Do water-free cosmetics have an ecological water footprint?

Water: It is an increasingly discussed topic in cosmetics and rightly so. What are the advantages of water-free natural cosmetics? And do water-free natural cosmetics also consume water?

What has become a rare and contested commodity in various parts of the world is actively used every day in our latitudes: We drink it, shower with it, wash with it, or cook with it. Less obvious, however, is the hidden consumption of water: in the production of food, clothing or even cosmetics. Water is too often taken for granted, privatized, polluted and wasted. Its value is underestimated, even though it is a vital resource. This is also shown by the World Water Report 2021 of the United Nations.

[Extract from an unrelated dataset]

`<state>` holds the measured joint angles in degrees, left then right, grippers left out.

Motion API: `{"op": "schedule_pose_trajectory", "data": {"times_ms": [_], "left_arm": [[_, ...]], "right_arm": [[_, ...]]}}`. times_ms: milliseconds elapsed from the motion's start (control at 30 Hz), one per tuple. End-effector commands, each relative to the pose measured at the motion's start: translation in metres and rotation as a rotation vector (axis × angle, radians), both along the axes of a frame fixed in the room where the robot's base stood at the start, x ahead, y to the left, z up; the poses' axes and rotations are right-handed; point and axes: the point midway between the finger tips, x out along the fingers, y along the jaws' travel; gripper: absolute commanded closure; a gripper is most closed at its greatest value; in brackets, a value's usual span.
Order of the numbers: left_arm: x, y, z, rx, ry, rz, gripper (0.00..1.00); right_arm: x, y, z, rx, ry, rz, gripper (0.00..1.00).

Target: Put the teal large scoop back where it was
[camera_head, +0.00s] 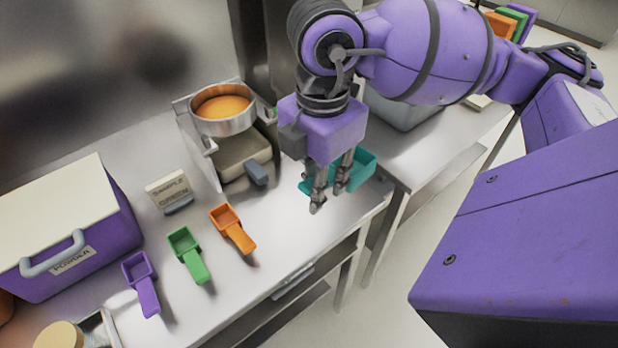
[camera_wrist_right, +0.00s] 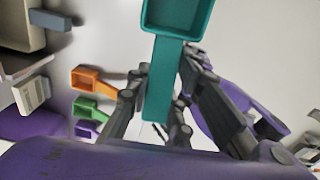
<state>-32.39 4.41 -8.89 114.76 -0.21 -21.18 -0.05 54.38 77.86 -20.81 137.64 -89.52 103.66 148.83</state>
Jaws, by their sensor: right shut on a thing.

All the more important that this topic has also increasingly found its way into the beauty industry in recent years. This in various forms and areas. One that we are highlighting here is the comeback of so-called "water-free cosmetics". While this is not a novelty (hello marigold ointments from grandma's kitchen), it has been gaining a lot of attention in recent times. And rightly so! Water-free natural cosmetics have many advantages for the skin, learn about the most important ones here. But is water-free cosmetics really better for the environment, i.e. what is their ecological water footprint?

Ökologischer Wasserfussabdruck in der Naturkosmetik

Do water-free cosmetics also consume water?

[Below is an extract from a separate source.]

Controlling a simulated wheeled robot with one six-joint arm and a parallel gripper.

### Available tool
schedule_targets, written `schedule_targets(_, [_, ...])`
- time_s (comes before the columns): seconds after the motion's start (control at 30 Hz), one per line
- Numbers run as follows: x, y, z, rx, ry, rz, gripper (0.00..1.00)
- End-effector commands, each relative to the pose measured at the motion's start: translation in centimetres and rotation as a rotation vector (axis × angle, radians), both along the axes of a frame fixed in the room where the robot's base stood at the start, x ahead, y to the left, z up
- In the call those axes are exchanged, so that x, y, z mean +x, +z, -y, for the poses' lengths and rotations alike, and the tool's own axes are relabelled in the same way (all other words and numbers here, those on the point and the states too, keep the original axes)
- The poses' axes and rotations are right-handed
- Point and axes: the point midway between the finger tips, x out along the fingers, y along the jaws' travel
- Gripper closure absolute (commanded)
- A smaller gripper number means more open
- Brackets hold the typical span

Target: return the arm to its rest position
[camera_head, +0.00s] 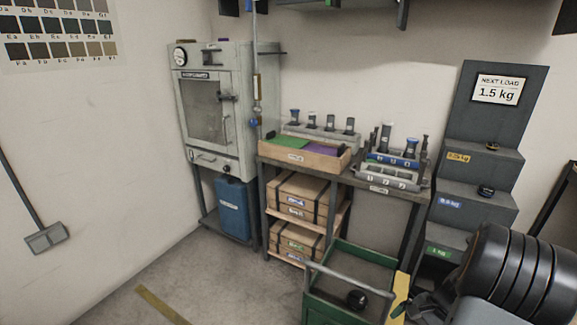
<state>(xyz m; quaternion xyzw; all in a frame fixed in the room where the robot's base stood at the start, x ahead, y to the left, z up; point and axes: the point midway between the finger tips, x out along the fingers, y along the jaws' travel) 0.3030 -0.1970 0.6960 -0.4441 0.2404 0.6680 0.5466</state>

Water-free formulations have the advantage that they are very economical to use because they are highly concentrated. As a result, their use cycle is significantly longer than that of conventional products that contain water. The fact that longer cycles are good for the environment remains undisputed.

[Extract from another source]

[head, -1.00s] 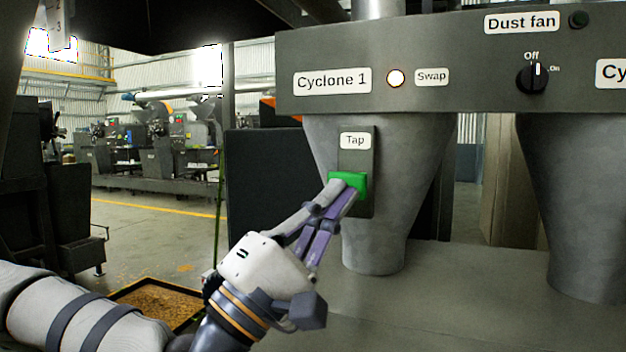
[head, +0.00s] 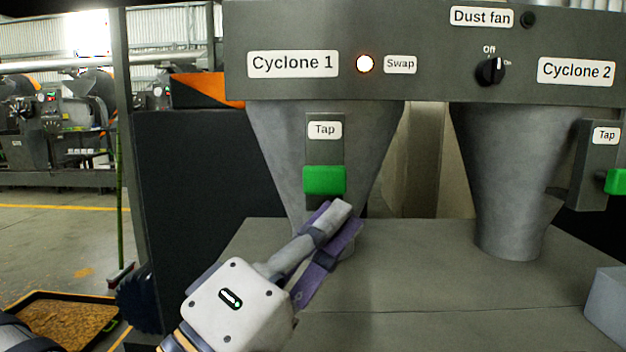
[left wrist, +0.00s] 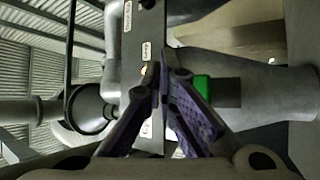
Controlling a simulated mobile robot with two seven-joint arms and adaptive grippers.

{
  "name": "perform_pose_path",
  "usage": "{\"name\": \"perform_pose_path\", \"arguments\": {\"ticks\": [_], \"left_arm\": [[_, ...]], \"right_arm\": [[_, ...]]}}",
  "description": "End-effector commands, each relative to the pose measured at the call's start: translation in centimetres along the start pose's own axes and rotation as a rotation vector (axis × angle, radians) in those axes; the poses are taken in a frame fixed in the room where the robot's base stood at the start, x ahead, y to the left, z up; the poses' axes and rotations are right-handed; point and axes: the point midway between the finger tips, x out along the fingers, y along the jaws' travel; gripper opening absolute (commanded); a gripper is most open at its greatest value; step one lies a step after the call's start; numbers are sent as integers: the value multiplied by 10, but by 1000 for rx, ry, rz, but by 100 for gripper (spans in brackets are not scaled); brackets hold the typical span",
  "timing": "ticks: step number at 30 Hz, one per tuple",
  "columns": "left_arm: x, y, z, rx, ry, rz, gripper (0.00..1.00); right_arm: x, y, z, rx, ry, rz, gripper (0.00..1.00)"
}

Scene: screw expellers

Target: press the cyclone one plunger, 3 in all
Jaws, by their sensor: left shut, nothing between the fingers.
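The cyclone one plunger is a green block (head: 324,180) under a "Tap" label on the front of the left grey cone (head: 372,135). It also shows in the left wrist view (left wrist: 202,88), just right of the fingers. My left gripper (head: 343,213) is shut and empty, below and slightly right of the green block in the head view. A gap shows between the fingertips and the block there. The fingers hide the lower part of the cone. The "Cyclone 1" label (head: 293,64) is on the panel above, beside a lit white "Swap" lamp (head: 365,64). My right gripper is not in view.
A second cone (head: 508,150) with its own green plunger (head: 616,181) stands at the right. A "Dust fan" knob (head: 490,70) is on the panel. A grey bench top (head: 420,290) lies beneath the cones. A tray of brown material (head: 60,318) lies at lower left.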

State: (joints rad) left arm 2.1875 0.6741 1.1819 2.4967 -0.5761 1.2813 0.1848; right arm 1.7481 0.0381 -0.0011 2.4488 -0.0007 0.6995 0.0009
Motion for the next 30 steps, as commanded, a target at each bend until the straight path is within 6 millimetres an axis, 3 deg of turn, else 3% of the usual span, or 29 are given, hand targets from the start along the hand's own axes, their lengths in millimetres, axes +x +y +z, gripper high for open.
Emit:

But even water-free cosmetics cannot do without an ecological water footprint. This starts with the cultivation, harvesting and processing of the raw materials. It is precisely there that water consumption is most massive in comparison to transport, packaging and the like. Experts estimate that around 70% of the world's freshwater resources are used by agriculture. Of this, probably the largest part is used for food production.

It is also essential to take a close look at raw materials used in cosmetics and to know their origin as well as possible. In this way, one can decide for or against their use in a formulation. In my opinion, this is part of the homework and responsibility of every cosmetics company, even if it involves a lot of effort. But it is and remains complex to trace raw materials back to their origin. I have experienced this on my own body with unrefined shea butter and herbs, among others.

My personal conclusion

We should honor water, and do so consciously. So I like to use water when it is used as a solvent for hydrophilic ingredients, for example. Because certain ingredients from plants can only be dissolved with water.
Furthermore, I have a weakness for fragrant plant waters. Otherwise, I prefer to use water-free products for my skin care. But even there I need water (Zurich tap water) because it is important that water-free cosmetics are applied to moist skin. skin. Because the skin needs a mix of oil and moisture. Conclusion: I don't want to and can't do without water, but I try to be conscious in my use of it as far as possible.